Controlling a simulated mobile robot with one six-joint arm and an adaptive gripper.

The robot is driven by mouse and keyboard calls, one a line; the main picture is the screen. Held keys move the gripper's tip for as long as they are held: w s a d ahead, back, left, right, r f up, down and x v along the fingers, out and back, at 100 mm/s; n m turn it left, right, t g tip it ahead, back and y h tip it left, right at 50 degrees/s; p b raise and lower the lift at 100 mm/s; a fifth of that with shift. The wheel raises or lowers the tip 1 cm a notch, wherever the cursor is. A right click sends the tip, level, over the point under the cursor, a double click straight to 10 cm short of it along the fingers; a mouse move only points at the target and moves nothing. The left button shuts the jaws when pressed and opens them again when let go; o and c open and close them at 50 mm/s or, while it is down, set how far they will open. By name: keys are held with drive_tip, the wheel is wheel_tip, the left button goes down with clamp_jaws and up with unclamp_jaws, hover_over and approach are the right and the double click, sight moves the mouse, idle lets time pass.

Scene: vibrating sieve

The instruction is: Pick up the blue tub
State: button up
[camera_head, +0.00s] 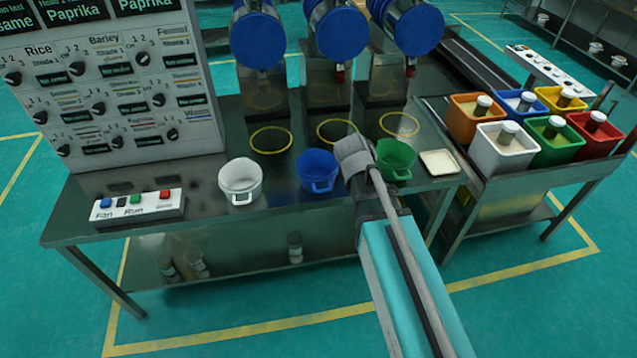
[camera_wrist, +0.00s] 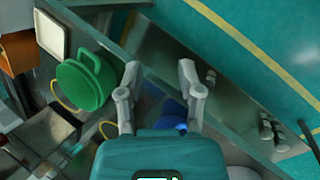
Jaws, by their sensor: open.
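The blue tub (camera_head: 318,171) stands upright on the metal table, with its handle toward the front edge, between a white tub (camera_head: 240,180) and a green tub (camera_head: 396,160). In the wrist view the blue tub (camera_wrist: 173,113) shows only partly, between and below my fingers, mostly hidden by my gripper's body. My gripper (camera_wrist: 159,70) is open with nothing between its fingertips. In the head view my wrist is just right of the blue tub, and the fingers cannot be made out there. The green tub (camera_wrist: 86,84) is left of my fingers in the wrist view.
A button box (camera_head: 138,206) sits at the table's left front. A pale square dish (camera_head: 439,162) lies right of the green tub. Yellow rings (camera_head: 271,140) and blue-ended drums (camera_head: 257,40) are behind. A side table holds several coloured bins (camera_head: 503,147).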

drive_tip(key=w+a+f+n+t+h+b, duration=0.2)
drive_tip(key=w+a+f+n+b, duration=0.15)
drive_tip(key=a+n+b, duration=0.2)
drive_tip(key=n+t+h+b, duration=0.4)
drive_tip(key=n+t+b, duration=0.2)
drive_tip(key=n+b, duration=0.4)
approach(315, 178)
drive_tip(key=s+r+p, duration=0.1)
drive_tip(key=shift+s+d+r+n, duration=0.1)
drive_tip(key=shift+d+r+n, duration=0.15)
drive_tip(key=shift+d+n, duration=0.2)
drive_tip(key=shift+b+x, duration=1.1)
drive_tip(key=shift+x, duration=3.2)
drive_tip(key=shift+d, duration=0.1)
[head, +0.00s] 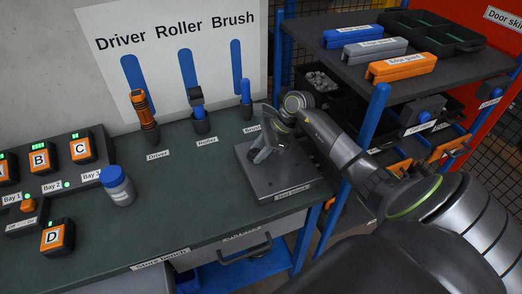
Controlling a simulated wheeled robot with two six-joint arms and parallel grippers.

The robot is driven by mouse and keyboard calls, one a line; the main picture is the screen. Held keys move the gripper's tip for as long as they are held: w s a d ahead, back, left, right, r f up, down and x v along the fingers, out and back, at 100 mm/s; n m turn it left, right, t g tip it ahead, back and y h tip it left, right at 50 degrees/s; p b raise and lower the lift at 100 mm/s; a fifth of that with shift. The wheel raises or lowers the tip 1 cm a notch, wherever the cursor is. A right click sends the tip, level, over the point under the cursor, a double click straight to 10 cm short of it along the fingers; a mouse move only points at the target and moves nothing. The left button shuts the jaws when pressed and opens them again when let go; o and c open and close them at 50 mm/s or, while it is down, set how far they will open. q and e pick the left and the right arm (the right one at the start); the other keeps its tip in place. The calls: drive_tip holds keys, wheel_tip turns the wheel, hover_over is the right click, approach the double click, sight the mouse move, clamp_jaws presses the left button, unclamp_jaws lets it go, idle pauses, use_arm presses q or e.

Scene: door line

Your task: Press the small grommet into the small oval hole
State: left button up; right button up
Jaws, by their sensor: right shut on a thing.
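My right gripper (262,152) reaches in from the right and is low over a grey block (290,186) at the right end of the bench. It is shut on something small, but its jaws hide it and I cannot tell what it is. I cannot tell whether the jaws or the held thing touch the block. No grommet and no oval hole can be made out. My left gripper is not in view.
The bench (190,205) holds a blue-capped jar (118,188), orange batteries (57,238) and holders with a driver (144,115), roller (199,115) and brush (246,95). A dark shelf (350,72) with edge guards stands behind my right arm. The bench's middle is clear.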

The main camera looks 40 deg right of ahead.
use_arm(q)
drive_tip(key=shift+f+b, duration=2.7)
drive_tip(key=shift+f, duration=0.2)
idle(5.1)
_ _ _
Take the line containing "[head, +0.00s]" and all lines after it to the end of the data above, and reproduce them exactly, leaving out pictures. Nothing else belongs in the copy.

[head, +0.00s] 
Controlling a simulated wheeled robot with two six-joint arms and parallel grippers.

The robot is driven by mouse and keyboard calls, one a line; the main picture is the screen. Held keys move the gripper's tip for as long as they are held: w s a d ahead, back, left, right, r f up, down and x v along the fingers, out and back, at 100 mm/s; n m turn it left, right, t g tip it ahead, back and y h tip it left, right at 50 degrees/s; p b raise and lower the lift at 100 mm/s; a fifth of that with shift. The wheel raises or lowers the tip 1 cm a notch, wherever the cursor is. A right click sends the tip, level, over the point under the cursor, a double click straight to 10 cm short of it along the fingers; a mouse move only points at the target and moves nothing. The left button shuts the jaws when pressed and opens them again when let go; o and c open and close them at 50 mm/s or, while it is down, set how far they will open. q and e pick the left and the right arm (the right one at the start); the other keeps its tip in place. The calls: drive_tip holds keys, wheel_tip turns the wheel, hover_over is the right click, approach the double click, sight the mouse move, clamp_jaws presses the left button, unclamp_jaws lets it go, idle pauses, use_arm presses q or e.

Scene: door line

Your task: Press the small grommet into the small oval hole
State: left button up; right button up
Jaws, by their sensor: right shut on a thing.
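My right gripper (262,152) reaches in from the right and is low over a grey block (290,186) at the right end of the bench. It is shut on something small, but its jaws hide it and I cannot tell what it is. I cannot tell whether the jaws or the held thing touch the block. No grommet and no oval hole can be made out. My left gripper is not in view.
The bench (190,205) holds a blue-capped jar (118,188), orange batteries (57,238) and holders with a driver (144,115), roller (199,115) and brush (246,95). A dark shelf (350,72) with edge guards stands behind my right arm. The bench's middle is clear.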

The main camera looks 40 deg right of ahead.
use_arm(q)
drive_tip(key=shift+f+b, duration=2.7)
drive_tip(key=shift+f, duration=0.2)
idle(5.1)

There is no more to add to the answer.